Show all lines from the data that include the word "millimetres".

▶ [GIVEN RECORDS]
-=-=-=-=-
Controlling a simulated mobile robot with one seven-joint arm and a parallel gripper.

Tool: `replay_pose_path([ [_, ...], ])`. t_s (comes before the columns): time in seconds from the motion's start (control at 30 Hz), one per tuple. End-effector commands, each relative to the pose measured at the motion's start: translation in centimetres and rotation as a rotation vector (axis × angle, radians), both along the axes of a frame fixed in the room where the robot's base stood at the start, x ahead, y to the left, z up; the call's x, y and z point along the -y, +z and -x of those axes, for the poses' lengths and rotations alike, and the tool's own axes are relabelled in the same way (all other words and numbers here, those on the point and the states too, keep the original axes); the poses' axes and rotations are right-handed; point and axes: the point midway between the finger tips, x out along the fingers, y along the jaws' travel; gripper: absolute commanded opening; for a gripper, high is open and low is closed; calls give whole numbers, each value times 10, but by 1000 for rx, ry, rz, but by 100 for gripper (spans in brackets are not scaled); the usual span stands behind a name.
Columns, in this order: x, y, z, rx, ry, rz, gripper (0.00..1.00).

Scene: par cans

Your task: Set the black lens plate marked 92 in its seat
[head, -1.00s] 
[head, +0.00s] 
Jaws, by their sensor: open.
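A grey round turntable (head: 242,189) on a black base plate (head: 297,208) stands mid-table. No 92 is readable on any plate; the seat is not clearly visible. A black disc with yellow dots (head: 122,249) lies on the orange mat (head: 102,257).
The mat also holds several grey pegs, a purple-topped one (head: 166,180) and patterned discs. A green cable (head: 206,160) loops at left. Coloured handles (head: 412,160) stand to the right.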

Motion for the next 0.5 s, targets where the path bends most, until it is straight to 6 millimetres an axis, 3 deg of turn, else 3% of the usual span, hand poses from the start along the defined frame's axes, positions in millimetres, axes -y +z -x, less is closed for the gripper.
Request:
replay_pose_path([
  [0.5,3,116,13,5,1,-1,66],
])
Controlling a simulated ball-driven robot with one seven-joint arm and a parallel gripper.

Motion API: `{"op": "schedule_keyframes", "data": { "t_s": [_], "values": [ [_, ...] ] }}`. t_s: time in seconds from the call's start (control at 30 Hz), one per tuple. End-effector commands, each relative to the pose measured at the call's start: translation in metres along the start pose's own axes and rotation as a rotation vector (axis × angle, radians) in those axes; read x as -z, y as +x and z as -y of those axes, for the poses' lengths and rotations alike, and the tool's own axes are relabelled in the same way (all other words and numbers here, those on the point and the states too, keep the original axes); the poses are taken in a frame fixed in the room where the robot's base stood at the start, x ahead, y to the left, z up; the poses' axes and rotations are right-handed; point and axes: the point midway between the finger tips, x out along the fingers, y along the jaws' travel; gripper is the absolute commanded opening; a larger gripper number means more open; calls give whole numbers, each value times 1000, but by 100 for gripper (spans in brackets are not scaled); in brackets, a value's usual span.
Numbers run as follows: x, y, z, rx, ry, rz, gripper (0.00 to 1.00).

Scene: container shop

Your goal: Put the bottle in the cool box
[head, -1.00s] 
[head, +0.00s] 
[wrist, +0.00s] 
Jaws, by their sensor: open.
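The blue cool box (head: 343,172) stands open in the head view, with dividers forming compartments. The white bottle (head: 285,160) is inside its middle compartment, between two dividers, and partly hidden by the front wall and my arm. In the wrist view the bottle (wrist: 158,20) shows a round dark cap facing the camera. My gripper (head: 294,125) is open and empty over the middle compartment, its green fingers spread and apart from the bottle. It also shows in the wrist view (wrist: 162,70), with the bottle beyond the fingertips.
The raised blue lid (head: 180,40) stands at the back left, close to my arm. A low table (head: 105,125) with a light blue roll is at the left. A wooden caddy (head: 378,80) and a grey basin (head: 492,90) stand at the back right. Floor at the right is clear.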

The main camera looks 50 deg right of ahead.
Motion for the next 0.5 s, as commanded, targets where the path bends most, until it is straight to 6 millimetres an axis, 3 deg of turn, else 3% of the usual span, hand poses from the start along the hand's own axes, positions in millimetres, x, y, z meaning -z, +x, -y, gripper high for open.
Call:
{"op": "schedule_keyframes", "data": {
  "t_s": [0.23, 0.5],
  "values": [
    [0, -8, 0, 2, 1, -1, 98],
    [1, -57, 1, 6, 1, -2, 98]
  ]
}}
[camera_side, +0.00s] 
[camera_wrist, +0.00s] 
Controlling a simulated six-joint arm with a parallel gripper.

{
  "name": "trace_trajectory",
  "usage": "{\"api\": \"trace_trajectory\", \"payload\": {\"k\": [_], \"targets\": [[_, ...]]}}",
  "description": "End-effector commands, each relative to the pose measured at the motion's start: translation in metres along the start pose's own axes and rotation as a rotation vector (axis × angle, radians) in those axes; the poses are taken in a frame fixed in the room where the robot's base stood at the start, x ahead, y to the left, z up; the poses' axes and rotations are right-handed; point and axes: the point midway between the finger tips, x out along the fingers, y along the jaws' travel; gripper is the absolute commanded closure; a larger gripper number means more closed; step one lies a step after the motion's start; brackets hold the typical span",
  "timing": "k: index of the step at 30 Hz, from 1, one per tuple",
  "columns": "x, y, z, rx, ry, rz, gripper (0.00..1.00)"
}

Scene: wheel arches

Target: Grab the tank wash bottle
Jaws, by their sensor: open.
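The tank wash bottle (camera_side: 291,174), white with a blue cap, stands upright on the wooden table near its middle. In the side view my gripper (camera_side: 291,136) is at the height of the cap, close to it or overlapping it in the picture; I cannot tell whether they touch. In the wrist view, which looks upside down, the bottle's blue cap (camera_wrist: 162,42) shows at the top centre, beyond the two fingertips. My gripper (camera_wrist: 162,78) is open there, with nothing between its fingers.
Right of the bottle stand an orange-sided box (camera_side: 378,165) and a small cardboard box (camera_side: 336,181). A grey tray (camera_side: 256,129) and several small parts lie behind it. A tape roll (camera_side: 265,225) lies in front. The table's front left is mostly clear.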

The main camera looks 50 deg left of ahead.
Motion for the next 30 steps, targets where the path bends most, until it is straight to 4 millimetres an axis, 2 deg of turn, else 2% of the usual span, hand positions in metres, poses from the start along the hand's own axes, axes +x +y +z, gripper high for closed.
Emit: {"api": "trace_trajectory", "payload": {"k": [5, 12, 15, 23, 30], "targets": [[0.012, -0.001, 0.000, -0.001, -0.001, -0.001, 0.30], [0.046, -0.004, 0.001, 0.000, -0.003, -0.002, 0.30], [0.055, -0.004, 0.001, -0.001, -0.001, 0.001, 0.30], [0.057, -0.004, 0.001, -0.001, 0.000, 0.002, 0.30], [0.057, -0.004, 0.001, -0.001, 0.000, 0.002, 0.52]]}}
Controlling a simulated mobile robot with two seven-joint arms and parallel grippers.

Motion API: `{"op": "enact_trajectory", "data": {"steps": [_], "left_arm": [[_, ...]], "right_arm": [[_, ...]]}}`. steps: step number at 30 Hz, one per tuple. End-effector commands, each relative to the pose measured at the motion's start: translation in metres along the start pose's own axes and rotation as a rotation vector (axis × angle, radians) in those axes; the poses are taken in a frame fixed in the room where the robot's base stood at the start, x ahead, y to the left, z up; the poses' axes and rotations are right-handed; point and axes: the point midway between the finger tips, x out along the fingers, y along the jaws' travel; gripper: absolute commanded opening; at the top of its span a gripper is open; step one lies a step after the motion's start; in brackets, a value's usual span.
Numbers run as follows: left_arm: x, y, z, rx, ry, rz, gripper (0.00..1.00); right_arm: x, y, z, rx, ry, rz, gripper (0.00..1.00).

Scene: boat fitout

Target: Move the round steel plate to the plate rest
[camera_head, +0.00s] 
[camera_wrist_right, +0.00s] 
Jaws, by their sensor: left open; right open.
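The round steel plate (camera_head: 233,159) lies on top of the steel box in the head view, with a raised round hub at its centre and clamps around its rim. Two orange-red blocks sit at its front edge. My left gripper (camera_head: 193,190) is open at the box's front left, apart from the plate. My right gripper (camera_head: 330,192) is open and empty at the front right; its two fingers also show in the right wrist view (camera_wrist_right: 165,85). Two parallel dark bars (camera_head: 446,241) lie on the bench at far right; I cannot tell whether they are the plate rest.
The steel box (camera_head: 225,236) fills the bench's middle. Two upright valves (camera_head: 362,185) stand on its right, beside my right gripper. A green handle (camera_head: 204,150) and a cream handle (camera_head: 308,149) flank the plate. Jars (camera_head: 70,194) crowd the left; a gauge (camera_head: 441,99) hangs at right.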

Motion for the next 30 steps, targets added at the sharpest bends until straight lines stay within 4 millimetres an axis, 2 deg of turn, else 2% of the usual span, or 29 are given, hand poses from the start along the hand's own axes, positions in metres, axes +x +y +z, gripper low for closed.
-=-=-=-=-
▶ [CORRECT RESULT]
Motion for the next 0.5 s, targets where the path bends most, until it is straight to 6 millimetres an axis, 3 deg of turn, else 3% of the usual span, hand poses from the start along the defined frame's axes, positions in millimetres, axes -y +z -x, less is closed for the gripper.
Motion for the next 0.5 s, as commanded, targets where the path bends most, until it is straight to 6 millimetres an axis, 3 deg of turn, else 3% of the usual span, hand poses from the start along the hand's own axes, positions in millimetres, x, y, z meaning -z, +x, -y, gripper high for open.
Motion for the next 30 steps, targets where the path bends most, until it is straight to 4 millimetres an axis, 2 deg of turn, else 2% of the usual span, hand positions in metres, poses from the start along the hand's own axes, axes +x +y +z, gripper high for closed.
Motion for the next 30 steps, targets added at the sharpest bends until straight lines stay within 4 millimetres an axis, 2 deg of turn, else 2% of the usual span, or 29 are given, hand poses from the start along the hand's own axes, positions in metres, axes +x +y +z, gripper low for closed.

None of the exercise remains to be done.